Sie gehört nicht gerade zu den beliebten menschlichen Eigenschaften: die Dünnhäutigkeit. Denn wer dünnhäutig ist, dem geht alles viel zu nah, dem geht alles viel zu schnell unter die Haut. Der oder die ist immer gleich getroffen. So sagt man jedenfalls.
Ein dickes Fell ist da doch wirklich die bessere Ausstattung – vor allem in einer Zeit, in der es von besorgniserregenden Meldungen in den Nachrichten nur so wimmelt; besonders auch in einer Gesellschaft, in der der Konkurrenzdruck zunimmt und nur derjenige weiterkommt, der hart im Nehmen ist. So meint man jedenfalls.

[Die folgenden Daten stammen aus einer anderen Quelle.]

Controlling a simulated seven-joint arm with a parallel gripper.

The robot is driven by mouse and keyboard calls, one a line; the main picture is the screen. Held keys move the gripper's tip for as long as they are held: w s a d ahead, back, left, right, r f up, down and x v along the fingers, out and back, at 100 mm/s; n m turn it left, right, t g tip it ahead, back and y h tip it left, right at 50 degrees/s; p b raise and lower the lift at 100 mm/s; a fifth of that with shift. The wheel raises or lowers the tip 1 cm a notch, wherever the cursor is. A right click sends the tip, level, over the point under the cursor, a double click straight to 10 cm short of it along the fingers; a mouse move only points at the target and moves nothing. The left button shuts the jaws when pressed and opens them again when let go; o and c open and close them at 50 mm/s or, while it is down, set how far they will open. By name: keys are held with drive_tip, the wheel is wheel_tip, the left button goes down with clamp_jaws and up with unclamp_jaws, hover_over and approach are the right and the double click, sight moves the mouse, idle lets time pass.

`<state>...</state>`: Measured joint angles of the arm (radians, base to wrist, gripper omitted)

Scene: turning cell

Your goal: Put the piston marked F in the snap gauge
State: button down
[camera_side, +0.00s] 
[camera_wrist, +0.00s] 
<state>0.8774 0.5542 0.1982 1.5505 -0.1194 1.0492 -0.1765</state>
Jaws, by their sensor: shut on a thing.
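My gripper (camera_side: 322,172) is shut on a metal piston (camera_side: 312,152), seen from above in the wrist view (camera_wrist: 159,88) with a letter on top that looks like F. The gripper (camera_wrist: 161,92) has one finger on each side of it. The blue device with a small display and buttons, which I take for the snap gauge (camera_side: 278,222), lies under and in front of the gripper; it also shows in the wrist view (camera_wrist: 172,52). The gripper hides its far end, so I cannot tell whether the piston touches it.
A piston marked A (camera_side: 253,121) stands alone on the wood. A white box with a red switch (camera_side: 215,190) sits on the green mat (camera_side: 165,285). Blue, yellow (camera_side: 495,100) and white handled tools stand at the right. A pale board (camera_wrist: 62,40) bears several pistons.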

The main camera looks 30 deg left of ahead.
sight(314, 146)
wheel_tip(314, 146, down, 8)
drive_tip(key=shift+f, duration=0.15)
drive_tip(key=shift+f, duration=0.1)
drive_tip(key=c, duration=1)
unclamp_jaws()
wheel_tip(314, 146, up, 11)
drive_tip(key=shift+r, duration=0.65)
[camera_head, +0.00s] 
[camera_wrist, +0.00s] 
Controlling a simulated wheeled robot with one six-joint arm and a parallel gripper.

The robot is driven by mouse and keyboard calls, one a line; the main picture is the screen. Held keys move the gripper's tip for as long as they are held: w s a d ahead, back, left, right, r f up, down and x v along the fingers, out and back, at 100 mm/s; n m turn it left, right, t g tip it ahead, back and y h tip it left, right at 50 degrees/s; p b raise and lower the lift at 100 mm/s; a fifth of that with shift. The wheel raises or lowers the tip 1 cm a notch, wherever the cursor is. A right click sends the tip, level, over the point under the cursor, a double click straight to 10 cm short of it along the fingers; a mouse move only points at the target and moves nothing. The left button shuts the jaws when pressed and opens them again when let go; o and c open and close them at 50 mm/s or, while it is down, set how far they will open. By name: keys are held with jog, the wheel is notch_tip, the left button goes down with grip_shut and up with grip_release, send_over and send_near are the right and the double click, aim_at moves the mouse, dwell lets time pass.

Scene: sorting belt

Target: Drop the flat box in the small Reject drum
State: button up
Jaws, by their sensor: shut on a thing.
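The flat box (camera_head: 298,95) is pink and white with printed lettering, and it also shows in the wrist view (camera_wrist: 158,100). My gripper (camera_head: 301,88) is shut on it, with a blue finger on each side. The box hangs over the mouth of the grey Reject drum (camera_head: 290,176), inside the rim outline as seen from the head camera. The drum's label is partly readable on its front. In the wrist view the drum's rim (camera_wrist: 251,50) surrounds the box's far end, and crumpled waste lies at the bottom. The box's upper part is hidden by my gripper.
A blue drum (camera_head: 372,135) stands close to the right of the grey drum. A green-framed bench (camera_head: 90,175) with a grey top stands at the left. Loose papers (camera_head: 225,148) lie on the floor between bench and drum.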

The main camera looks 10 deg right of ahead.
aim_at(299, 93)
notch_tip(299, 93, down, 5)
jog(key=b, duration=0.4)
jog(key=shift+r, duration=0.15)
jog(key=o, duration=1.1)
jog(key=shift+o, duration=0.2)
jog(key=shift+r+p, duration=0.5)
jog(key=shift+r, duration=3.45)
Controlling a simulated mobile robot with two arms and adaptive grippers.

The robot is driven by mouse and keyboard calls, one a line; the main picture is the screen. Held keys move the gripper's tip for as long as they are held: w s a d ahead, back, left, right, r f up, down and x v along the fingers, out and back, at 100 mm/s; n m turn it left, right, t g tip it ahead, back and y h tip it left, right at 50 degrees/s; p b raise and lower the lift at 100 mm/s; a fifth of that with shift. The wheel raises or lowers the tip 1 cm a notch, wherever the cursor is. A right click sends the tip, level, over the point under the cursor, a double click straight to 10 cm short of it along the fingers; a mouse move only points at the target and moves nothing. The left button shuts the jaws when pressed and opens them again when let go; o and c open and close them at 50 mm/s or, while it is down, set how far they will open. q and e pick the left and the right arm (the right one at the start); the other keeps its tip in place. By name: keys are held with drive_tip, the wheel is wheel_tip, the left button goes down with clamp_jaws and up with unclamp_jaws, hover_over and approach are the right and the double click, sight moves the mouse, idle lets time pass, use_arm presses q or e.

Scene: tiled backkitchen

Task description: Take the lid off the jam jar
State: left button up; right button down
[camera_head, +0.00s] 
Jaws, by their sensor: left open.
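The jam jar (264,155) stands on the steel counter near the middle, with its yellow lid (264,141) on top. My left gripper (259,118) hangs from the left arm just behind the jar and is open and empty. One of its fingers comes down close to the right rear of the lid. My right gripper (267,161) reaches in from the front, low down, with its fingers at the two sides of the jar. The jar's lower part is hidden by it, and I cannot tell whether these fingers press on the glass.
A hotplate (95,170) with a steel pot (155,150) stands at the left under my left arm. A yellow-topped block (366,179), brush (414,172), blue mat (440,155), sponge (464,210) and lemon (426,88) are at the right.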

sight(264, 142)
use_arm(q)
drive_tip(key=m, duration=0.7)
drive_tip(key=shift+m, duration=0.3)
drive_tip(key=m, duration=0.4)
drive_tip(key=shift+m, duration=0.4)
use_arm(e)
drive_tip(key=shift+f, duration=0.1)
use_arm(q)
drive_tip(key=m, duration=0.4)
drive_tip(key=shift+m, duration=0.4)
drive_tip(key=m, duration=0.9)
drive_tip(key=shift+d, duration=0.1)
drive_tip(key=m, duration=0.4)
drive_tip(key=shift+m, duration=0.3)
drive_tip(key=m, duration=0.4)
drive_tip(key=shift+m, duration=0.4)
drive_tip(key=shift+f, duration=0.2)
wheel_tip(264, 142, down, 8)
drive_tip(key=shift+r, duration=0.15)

Und ja, es stimmt: Dünnhäutige reagieren sehr empfindsam auf das, was um sie herum geschieht. Sie stecken eine ruppige Bemerkung nicht einfach weg, sondern nehmen sich zu Herzen, wie andere mit ihnen umgehen. Anstatt laut und rabiat Widerpart zu geben, leiden sie an einer gefühlskalten und rücksichtslosen Umwelt und ziehen sich betroffen zurück. Oft werden sie deshalb als „Sensibelchen“abgestempelt.
Dabei kann „Dünnhäutigkeit“durchaus auch als Stärke betrachtet werden. Oder ist es etwa nicht stark, wenn jemand mitfühlt und mitleidet, wenn er von Menschen in Not erfährt? Leichter und bequemer ist es, dichtzumachen und sich abzuschotten. In der Mitarbeiterküche zum Beispiel, wenn böse Lästerzungen wieder einmal das große Wort führen. Ist es da nicht stark, wenn jemand zugibt, dass ihn das verletzt? Ist es nicht stark, Tränen zuzulassen, anstatt verbissen weiterzukämpfen, wenn man am Rand der Überforderung steht?
Die Bibel erzählt, dass auch Jesus geweint hat und verzweifelt gewesen ist, als er Bosheit und Hartherzigkeit ausgesetzt war. In den Wochen vor Ostern geht es um seine Passion – um sein Leiden in einer Welt, die für Zartgefühl und Empfindsamkeit keinen Raum mehr lässt. Mit seiner Dünnhäutigkeit zeigt Jesus, welche Eigenschaften wirklich stark sind.